> [AIM OF THE EXERCISE] Pull out the lines from the one containing "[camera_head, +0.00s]" through the final line of the listing below and repeat them exactly. Leave the pictures behind.

## Start

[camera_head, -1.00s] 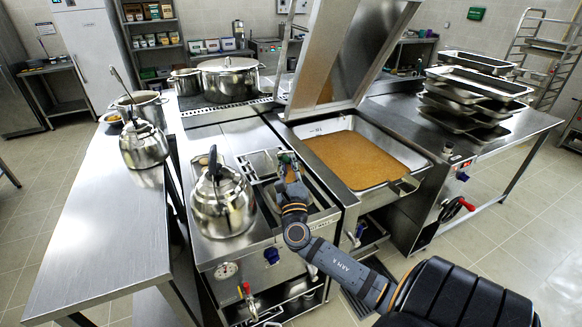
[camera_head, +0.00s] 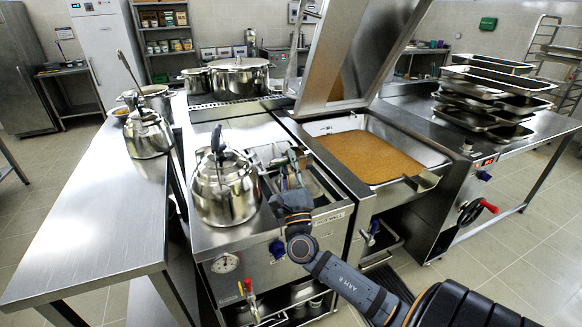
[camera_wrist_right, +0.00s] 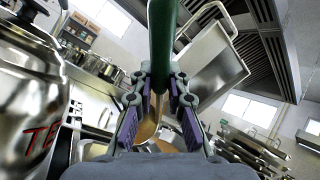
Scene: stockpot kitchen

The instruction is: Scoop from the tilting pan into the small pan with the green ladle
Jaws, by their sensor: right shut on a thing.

## End

> [CORRECT RESULT]
[camera_head, +0.00s] 
[camera_wrist_right, +0.00s] 
Scene: stockpot kitchen

The instruction is: Scoop from the tilting pan into the small pan with the green ladle
Jaws, by their sensor: right shut on a thing.

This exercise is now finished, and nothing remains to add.